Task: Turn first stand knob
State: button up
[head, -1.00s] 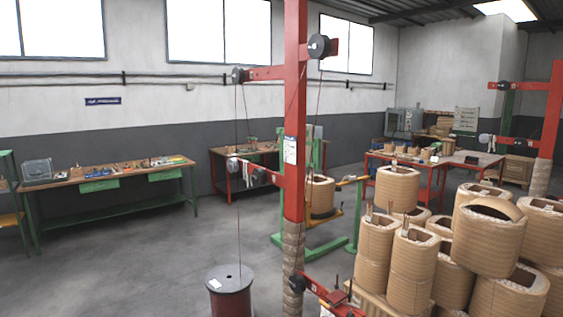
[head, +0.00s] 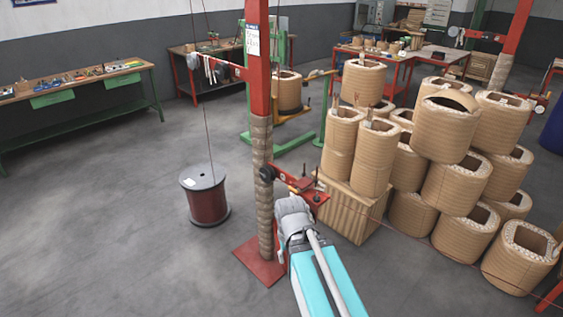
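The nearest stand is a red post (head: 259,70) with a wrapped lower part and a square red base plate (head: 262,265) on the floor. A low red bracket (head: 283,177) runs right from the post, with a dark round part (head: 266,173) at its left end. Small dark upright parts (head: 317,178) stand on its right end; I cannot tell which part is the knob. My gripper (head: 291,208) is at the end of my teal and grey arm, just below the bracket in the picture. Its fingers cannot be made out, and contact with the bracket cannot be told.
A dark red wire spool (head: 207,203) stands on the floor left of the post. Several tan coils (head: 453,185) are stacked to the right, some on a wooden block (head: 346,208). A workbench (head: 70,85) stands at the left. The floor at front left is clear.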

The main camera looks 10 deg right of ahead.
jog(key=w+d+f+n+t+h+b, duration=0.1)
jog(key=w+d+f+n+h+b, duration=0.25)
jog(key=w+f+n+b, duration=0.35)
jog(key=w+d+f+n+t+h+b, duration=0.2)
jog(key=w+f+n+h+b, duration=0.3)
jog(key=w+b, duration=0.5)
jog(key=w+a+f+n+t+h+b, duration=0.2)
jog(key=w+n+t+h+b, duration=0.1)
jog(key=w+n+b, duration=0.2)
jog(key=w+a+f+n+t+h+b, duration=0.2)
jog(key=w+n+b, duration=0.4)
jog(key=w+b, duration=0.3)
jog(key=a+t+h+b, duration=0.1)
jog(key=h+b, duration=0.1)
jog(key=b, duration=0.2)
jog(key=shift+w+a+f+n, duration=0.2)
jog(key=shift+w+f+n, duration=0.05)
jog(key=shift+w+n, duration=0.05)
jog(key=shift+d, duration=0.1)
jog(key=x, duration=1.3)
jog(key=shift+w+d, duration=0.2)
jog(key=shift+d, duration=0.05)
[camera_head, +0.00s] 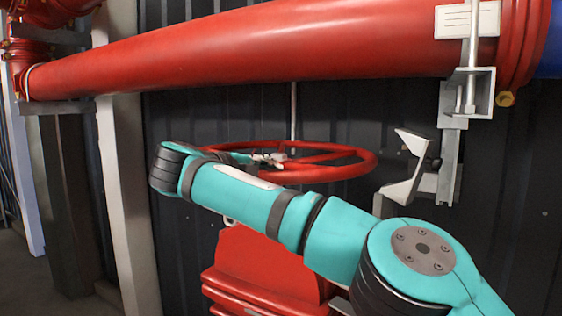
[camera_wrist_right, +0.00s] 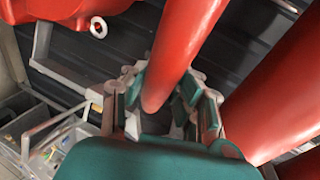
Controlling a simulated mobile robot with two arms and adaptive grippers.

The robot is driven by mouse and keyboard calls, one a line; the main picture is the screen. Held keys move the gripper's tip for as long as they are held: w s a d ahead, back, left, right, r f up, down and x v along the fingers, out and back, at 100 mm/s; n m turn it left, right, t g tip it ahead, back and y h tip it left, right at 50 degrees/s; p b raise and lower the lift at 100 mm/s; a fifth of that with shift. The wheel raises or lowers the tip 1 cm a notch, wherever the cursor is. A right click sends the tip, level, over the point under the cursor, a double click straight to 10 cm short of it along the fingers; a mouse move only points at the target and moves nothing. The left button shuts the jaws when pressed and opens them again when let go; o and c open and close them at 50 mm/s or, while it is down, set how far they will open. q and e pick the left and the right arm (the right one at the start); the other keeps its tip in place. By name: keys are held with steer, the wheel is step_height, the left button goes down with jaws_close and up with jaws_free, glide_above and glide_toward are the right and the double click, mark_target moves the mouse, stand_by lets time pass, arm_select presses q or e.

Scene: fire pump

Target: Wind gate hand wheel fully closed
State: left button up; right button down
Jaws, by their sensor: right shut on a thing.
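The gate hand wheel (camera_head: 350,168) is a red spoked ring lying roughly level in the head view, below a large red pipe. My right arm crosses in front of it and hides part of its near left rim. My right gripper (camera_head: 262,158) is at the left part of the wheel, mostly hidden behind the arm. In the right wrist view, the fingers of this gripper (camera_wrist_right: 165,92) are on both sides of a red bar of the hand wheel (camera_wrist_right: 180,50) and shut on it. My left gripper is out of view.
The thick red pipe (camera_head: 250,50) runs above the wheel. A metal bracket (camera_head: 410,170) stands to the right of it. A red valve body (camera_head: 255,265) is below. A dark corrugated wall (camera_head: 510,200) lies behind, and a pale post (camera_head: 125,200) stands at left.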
****************
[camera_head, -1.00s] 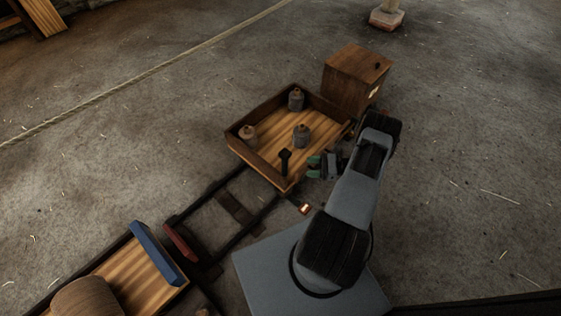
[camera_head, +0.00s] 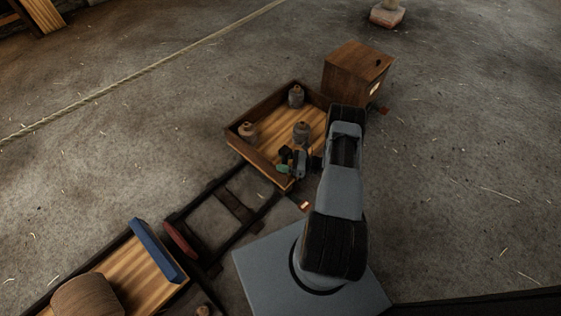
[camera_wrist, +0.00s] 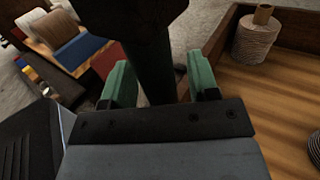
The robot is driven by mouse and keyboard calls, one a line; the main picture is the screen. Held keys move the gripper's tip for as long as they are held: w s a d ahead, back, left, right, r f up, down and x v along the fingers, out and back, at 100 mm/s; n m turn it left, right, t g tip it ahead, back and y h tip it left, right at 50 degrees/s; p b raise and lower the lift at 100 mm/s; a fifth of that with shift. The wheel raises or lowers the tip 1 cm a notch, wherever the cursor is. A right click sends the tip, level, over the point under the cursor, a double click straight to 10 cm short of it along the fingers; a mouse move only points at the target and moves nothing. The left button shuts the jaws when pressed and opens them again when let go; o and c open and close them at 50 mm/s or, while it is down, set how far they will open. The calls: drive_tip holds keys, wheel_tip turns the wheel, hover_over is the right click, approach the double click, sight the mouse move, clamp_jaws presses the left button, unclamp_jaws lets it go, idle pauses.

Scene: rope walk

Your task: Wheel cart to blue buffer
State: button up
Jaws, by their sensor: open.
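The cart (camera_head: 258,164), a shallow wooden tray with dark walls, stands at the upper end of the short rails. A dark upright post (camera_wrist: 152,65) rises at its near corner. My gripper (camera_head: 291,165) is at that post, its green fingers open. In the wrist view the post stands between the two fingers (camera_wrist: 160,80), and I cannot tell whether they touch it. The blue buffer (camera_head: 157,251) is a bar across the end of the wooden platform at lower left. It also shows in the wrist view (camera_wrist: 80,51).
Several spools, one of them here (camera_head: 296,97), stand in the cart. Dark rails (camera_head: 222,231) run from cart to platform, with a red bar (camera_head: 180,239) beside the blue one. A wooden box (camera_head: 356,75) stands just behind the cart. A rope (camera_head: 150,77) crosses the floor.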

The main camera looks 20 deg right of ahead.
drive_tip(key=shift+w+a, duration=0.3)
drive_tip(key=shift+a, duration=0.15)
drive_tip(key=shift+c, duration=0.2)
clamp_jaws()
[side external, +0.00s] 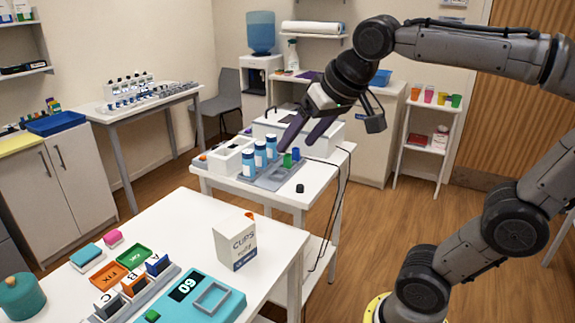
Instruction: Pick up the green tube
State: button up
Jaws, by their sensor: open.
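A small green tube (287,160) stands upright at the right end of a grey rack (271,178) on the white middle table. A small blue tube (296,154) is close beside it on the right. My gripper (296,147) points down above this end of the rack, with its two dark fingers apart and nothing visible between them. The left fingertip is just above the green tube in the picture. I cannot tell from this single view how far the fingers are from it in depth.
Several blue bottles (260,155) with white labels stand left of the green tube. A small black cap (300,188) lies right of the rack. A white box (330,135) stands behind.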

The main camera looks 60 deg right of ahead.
****************
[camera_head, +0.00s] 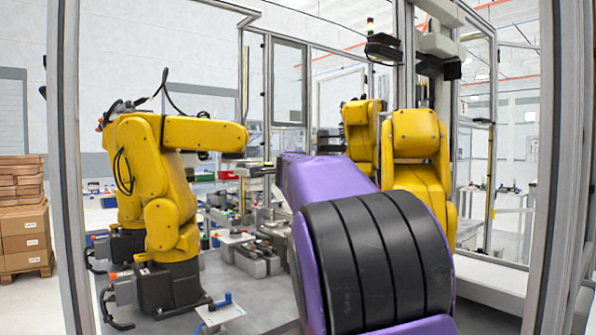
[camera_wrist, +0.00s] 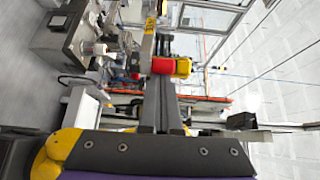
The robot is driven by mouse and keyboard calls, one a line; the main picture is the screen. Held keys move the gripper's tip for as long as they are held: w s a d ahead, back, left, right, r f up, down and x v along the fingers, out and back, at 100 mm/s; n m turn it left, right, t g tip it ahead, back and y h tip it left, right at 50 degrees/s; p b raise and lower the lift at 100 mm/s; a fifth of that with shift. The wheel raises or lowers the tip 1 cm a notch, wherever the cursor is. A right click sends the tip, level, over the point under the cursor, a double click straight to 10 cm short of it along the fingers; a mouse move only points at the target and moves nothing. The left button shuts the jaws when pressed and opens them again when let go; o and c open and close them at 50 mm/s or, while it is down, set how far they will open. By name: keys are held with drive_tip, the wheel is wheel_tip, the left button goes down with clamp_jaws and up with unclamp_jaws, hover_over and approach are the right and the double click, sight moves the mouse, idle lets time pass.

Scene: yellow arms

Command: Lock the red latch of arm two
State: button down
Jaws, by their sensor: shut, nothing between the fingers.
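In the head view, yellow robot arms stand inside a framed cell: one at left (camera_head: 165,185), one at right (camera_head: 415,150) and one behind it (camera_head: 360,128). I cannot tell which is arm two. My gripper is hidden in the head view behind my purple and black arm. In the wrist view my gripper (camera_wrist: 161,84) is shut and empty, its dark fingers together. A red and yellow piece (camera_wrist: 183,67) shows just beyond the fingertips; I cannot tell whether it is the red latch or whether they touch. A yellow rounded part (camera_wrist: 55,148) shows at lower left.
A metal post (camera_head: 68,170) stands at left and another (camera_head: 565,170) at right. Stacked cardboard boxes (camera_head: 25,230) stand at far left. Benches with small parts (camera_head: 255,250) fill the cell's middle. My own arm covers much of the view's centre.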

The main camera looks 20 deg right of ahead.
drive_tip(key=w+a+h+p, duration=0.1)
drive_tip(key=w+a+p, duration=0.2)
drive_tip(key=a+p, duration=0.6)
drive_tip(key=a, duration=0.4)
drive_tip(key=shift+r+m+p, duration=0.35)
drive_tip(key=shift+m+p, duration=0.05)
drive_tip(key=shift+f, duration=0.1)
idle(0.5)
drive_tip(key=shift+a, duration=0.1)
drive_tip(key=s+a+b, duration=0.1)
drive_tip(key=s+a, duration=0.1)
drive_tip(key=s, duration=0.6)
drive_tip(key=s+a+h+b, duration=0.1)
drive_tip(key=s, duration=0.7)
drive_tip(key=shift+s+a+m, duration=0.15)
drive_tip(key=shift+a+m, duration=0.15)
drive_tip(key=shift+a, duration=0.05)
****************
[Exercise instructions]
From the records above, copy exactly the stretch from the line holding "Task: Turn first stand knob" through the line holding "[head, -1.00s]", both ends included, without the pictures.

[Correct answer]
Task: Turn first stand knob
State: button up
[head, -1.00s] 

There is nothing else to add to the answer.